**Problem statement:** Give only a count of the lines that include the string "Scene".

**Data rows:**

--

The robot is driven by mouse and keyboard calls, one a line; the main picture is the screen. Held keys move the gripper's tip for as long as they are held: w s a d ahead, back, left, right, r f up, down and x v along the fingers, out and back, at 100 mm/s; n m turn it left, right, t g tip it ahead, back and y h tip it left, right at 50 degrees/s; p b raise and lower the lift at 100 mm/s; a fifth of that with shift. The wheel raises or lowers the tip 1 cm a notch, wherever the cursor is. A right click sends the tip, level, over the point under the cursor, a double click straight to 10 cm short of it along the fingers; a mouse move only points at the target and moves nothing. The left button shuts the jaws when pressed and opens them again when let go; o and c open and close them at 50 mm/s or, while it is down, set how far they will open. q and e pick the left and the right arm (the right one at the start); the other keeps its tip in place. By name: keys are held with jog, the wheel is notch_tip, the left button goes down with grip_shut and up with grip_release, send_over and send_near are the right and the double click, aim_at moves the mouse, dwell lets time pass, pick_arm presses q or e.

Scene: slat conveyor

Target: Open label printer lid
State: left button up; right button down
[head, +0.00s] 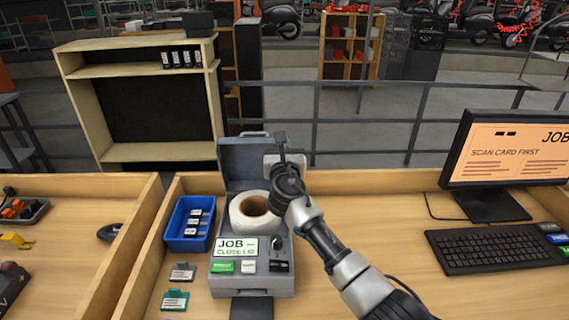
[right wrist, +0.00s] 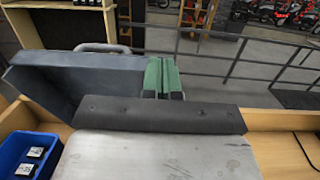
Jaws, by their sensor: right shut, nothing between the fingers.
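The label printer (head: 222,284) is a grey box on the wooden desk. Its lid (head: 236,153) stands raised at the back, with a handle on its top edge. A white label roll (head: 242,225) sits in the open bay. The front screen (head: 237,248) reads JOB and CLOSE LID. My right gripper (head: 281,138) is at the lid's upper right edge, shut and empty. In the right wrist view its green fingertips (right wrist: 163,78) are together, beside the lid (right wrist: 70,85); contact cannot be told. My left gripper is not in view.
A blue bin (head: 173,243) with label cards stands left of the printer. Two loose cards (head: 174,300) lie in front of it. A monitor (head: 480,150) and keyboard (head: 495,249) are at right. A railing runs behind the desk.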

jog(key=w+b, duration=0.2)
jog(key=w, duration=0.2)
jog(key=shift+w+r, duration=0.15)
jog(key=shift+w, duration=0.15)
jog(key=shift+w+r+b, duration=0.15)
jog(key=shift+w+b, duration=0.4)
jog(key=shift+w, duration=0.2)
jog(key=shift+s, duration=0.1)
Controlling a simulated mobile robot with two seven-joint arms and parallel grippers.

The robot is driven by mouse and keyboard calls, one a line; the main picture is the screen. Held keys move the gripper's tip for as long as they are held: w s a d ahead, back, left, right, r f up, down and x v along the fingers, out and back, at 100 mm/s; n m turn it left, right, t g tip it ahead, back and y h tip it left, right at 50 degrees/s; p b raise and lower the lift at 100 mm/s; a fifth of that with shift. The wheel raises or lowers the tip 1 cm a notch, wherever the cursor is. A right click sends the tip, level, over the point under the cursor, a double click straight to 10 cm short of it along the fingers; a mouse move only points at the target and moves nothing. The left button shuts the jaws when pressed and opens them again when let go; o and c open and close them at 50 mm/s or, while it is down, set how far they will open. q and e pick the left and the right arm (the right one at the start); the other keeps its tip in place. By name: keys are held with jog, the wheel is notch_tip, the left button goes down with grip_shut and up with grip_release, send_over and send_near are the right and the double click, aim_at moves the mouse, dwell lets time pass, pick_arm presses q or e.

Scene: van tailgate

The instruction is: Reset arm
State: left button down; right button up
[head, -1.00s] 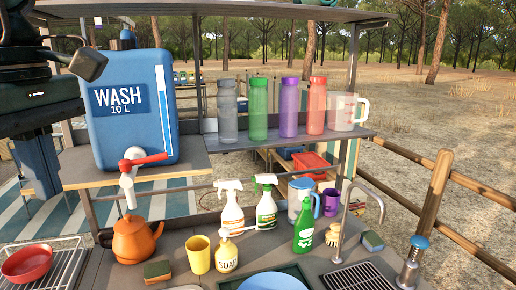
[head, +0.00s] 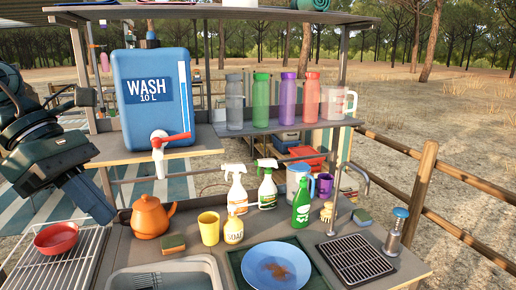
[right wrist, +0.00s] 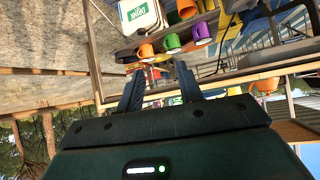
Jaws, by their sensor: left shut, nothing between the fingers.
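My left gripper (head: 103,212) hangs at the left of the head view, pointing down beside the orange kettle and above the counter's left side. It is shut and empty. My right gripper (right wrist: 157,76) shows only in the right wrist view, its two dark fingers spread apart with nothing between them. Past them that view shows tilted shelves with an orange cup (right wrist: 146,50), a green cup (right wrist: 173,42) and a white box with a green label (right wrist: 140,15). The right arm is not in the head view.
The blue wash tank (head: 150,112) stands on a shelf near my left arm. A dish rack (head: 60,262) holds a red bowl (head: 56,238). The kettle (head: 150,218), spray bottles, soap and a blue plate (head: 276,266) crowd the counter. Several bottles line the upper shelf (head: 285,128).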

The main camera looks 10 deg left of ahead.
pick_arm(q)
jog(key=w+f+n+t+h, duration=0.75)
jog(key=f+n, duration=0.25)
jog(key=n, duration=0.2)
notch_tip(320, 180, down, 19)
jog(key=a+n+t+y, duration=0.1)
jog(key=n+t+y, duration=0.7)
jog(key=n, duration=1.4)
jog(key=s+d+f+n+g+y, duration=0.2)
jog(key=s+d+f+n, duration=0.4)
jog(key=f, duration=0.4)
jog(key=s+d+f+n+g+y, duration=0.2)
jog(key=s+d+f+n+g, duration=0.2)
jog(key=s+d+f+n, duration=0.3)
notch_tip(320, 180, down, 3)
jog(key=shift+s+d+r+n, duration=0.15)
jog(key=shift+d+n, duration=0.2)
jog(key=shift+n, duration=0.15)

--

**Written answer:** 2